> **INSTRUCTIONS FOR THE TASK**: From the first line of the entries below through the line bearing "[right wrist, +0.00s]", write out each line exactly. Omit pictures.

[START OF PROVIDED DATA]

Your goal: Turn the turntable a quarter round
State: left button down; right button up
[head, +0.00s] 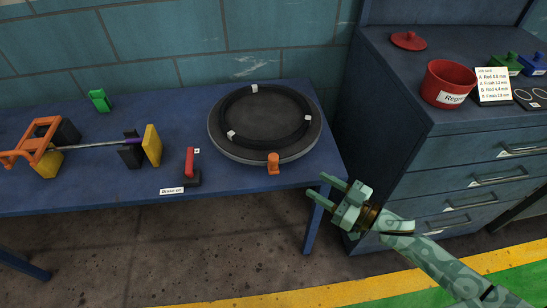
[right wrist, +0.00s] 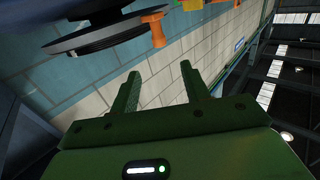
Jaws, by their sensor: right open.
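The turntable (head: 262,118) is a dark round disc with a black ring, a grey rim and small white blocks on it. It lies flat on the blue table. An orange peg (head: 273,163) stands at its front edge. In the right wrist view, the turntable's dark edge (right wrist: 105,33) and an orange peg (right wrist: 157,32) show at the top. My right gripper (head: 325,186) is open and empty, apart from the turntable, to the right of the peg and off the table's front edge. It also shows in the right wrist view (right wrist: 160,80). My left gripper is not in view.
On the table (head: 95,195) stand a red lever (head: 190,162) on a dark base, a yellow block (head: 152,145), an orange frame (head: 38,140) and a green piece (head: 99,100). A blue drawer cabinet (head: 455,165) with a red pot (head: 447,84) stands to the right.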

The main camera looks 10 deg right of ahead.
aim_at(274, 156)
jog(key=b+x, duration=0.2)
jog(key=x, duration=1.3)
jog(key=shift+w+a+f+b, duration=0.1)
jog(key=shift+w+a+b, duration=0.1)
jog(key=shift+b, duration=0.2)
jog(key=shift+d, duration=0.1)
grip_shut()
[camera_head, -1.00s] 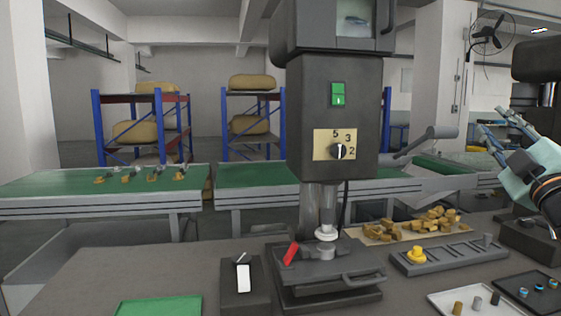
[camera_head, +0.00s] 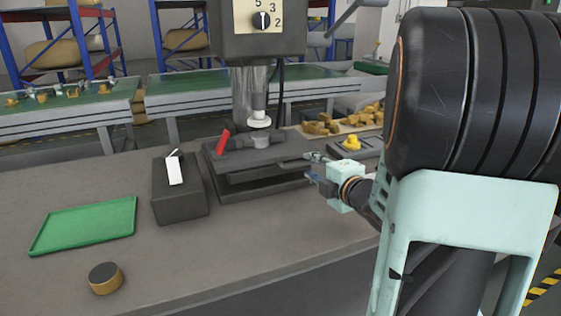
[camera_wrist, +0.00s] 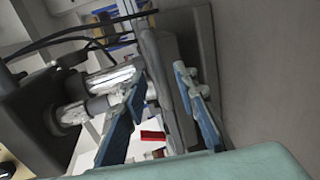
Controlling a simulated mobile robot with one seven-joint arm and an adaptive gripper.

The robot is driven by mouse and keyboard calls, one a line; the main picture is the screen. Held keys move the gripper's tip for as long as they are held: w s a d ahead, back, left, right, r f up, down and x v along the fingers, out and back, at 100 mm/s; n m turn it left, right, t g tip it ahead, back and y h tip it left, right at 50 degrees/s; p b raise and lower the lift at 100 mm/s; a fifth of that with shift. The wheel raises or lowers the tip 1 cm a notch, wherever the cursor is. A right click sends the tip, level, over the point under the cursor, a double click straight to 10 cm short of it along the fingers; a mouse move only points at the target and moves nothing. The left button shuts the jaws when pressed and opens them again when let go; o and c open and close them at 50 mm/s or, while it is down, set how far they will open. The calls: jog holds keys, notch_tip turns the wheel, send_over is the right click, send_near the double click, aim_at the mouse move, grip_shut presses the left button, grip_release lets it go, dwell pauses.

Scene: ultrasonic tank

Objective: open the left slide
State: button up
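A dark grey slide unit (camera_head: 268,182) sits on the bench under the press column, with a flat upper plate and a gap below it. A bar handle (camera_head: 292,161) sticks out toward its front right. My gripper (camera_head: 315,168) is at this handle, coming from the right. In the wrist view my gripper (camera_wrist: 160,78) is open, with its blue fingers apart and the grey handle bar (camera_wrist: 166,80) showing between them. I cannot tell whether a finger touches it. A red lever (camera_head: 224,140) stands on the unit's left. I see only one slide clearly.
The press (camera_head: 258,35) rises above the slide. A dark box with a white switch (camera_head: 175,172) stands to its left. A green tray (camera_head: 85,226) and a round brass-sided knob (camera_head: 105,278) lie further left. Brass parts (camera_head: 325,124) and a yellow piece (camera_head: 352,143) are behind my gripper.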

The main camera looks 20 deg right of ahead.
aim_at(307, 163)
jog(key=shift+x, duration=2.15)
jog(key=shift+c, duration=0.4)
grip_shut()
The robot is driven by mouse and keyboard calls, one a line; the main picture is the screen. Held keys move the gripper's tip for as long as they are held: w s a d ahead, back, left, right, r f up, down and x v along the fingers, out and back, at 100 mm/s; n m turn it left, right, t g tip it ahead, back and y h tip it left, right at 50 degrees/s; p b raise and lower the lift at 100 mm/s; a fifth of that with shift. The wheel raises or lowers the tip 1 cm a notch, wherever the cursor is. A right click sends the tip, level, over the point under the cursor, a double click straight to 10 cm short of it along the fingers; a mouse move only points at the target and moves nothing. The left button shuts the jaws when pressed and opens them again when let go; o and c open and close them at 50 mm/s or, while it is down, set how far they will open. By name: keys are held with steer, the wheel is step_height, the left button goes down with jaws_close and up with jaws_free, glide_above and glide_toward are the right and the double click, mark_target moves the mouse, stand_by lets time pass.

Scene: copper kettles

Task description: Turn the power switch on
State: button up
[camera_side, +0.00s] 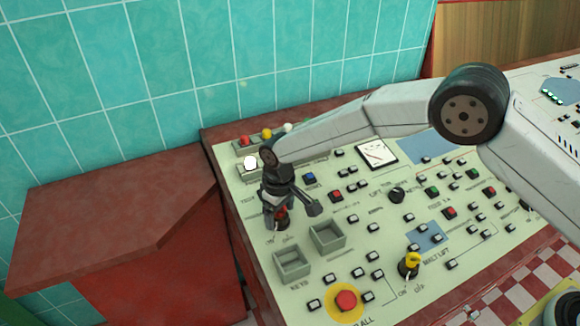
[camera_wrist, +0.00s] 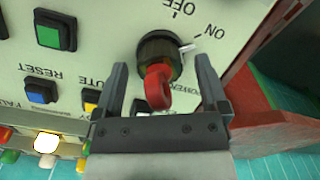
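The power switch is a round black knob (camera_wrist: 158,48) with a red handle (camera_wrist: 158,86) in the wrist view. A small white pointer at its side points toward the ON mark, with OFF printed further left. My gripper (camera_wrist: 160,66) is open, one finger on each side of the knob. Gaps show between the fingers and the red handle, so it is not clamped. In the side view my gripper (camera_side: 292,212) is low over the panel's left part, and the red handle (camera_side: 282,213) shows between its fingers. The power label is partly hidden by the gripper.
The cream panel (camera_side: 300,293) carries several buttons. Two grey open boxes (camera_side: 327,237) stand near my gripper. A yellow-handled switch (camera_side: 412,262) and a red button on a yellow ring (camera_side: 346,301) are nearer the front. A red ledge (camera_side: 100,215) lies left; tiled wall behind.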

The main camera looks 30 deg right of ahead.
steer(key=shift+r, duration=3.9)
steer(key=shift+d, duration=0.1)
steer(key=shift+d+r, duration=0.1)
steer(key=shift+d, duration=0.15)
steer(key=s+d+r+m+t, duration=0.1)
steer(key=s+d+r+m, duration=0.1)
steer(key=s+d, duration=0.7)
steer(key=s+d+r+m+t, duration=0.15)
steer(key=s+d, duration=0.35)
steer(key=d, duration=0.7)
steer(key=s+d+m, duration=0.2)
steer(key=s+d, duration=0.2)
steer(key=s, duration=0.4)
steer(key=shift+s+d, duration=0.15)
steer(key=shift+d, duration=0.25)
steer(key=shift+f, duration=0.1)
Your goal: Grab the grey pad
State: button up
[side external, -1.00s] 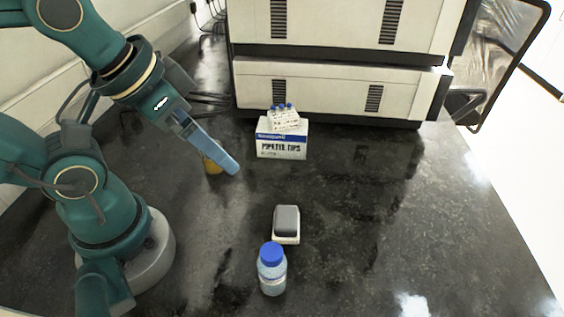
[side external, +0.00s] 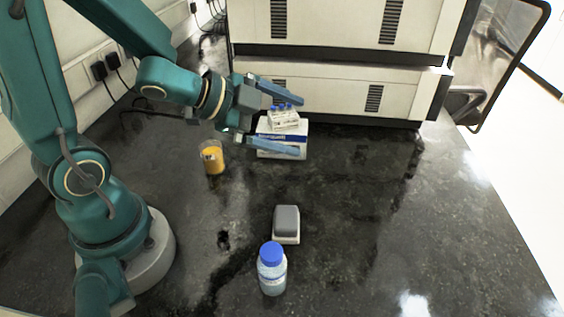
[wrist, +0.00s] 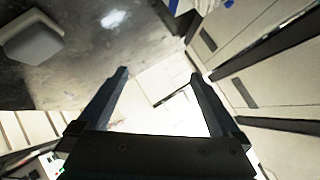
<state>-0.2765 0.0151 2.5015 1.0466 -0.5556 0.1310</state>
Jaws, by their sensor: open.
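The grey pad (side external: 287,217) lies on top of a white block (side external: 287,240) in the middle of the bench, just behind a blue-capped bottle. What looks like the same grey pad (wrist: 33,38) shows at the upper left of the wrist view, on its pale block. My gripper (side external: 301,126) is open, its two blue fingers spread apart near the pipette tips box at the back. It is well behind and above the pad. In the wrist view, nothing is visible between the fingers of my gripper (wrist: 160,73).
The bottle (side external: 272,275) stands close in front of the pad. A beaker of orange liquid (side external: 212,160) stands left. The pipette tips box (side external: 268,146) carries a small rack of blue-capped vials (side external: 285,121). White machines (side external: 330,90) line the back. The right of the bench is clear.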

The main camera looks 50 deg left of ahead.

[END OF PROVIDED DATA]

> **EXERCISE RESPONSE**:
Your goal: Turn the turntable a quarter round
State: left button down; right button up
[head, +0.00s] 
[right wrist, +0.00s] 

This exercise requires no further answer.